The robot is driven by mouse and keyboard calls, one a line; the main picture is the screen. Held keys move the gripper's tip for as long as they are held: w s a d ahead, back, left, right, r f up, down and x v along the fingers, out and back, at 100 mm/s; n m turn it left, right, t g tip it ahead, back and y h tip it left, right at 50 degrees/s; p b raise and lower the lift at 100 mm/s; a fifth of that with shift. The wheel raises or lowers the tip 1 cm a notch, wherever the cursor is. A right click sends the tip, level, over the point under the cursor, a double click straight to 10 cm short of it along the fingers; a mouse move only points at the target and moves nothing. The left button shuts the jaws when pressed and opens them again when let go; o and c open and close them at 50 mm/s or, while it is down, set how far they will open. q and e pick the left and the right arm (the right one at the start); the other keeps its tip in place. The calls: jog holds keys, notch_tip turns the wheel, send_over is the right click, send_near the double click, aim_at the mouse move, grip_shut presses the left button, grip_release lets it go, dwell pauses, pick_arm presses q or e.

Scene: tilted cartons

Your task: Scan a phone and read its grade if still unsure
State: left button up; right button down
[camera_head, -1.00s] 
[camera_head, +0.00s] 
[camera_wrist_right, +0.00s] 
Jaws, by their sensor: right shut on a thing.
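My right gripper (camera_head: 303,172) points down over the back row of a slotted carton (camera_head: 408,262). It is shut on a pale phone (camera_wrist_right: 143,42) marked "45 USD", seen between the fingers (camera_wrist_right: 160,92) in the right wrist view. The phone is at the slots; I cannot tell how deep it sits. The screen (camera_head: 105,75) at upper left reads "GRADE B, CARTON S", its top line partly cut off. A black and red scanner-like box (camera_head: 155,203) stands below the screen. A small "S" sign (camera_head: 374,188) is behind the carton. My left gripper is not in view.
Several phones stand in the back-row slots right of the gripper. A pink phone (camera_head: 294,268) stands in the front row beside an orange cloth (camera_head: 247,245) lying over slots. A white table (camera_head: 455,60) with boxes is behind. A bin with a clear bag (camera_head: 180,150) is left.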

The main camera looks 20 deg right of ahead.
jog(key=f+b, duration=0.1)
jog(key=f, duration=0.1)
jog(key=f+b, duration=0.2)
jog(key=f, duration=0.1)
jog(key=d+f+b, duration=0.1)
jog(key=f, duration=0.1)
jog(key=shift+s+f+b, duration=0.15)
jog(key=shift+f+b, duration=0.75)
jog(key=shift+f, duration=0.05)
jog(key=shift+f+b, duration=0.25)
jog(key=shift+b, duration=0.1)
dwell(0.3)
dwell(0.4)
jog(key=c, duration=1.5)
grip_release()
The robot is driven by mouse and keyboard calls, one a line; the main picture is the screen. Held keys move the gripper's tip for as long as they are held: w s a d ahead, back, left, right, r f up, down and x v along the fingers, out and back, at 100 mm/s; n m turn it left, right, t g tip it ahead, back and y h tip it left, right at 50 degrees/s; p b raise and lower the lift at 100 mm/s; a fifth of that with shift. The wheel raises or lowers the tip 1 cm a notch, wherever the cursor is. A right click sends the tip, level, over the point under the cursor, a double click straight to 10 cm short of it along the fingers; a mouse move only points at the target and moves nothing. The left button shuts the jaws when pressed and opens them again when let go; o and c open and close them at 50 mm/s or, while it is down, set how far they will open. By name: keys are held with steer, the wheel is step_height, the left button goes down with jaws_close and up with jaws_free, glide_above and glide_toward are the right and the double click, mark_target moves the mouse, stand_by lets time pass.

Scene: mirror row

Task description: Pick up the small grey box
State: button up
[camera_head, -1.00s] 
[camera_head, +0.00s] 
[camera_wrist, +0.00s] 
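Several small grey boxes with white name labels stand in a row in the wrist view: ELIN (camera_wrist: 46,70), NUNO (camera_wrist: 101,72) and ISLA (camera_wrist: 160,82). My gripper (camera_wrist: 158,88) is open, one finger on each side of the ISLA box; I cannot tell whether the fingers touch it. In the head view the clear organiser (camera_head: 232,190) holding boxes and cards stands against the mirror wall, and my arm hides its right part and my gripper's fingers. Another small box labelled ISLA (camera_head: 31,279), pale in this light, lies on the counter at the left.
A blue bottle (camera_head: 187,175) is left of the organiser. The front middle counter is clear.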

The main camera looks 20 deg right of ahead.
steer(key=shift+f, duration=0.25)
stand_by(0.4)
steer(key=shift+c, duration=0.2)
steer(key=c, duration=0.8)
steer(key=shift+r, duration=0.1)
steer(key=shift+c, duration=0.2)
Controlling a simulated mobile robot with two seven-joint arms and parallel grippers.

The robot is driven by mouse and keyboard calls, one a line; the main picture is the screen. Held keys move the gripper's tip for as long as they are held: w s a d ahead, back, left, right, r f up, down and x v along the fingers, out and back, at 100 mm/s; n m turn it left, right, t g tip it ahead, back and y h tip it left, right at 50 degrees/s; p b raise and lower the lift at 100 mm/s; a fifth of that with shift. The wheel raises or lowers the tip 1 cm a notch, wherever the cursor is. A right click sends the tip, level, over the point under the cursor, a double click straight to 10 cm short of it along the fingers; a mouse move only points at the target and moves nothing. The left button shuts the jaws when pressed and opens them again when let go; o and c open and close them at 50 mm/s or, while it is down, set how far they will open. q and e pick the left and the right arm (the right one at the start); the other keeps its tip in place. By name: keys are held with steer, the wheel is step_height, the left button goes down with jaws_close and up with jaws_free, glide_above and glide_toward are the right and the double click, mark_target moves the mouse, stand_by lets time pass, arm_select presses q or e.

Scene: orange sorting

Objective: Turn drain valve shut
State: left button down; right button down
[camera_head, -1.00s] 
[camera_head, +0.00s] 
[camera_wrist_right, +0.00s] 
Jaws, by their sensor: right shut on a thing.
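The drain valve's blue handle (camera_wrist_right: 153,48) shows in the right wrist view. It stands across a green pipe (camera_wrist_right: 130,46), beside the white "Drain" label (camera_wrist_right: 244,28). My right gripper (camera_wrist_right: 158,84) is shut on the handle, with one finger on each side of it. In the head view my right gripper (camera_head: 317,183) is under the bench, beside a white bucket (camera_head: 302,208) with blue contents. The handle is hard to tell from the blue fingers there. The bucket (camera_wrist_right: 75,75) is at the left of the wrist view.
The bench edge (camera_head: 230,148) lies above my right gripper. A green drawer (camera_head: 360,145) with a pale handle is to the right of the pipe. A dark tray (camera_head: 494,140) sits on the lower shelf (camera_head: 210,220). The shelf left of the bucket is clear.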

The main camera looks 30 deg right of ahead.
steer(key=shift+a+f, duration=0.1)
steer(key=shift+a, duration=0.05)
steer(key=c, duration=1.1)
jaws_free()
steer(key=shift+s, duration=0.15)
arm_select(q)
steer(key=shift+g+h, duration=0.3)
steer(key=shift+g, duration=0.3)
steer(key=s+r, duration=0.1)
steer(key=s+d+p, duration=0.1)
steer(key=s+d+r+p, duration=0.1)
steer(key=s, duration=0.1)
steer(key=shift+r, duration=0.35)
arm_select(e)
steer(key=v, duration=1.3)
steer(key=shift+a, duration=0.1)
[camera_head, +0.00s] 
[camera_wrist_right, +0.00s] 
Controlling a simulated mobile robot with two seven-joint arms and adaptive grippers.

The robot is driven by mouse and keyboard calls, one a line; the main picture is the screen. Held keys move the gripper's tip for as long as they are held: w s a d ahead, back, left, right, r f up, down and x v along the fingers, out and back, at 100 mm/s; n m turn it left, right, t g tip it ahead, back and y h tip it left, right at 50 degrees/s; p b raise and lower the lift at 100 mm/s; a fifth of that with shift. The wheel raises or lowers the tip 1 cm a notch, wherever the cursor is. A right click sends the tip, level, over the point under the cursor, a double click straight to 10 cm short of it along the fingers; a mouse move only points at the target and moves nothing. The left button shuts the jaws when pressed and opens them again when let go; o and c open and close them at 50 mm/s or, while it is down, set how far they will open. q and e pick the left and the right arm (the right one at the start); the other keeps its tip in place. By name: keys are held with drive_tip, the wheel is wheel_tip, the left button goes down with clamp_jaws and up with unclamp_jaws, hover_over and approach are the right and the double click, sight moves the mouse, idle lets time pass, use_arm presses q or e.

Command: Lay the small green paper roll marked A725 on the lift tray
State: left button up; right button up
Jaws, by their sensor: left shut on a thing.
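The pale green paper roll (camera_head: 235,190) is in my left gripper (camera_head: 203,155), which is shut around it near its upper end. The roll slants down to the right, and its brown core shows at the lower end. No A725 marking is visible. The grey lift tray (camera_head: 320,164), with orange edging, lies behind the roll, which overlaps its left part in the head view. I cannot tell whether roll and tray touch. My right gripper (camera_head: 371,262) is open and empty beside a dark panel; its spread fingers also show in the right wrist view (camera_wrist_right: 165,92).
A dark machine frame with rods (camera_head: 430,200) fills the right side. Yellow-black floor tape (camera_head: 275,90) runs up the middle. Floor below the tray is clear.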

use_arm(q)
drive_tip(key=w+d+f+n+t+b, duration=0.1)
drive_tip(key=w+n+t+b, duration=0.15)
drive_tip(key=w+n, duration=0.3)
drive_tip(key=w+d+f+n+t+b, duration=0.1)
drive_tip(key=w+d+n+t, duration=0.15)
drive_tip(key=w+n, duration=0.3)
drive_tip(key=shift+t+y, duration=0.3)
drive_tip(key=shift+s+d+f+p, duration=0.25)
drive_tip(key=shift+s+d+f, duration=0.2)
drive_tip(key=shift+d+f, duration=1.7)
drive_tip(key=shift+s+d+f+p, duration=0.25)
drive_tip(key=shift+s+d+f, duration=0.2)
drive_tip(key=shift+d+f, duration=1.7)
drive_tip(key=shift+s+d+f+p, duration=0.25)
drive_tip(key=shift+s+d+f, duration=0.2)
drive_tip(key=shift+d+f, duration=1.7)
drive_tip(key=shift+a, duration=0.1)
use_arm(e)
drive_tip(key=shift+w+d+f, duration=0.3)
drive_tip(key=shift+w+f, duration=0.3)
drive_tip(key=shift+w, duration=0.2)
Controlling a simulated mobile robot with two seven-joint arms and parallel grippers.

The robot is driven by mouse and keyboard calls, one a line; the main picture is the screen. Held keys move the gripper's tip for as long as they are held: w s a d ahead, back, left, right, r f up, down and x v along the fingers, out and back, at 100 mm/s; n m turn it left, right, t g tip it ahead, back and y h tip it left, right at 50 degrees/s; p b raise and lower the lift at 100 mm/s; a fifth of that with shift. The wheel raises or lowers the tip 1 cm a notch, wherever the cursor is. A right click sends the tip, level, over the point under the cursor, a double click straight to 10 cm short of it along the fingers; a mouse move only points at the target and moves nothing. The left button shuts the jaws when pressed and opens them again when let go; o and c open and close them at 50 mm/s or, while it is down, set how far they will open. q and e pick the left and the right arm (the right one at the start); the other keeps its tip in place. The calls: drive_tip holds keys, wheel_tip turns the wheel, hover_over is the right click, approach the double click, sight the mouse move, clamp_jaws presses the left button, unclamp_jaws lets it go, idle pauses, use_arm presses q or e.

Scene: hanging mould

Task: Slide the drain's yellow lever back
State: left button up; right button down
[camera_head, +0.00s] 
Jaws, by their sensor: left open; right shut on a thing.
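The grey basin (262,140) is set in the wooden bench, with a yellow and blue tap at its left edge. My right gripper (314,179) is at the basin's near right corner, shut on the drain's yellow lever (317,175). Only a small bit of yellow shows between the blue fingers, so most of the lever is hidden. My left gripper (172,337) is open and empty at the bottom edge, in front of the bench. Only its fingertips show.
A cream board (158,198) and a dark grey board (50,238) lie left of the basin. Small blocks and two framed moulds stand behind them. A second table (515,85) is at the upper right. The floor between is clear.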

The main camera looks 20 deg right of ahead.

____________________

_What you have to do:_ Extract every line that has the string "State" in it.

_Task response:_
State: left button up; right button down
State: button up
State: left button down; right button down
State: left button up; right button up
State: left button up; right button down

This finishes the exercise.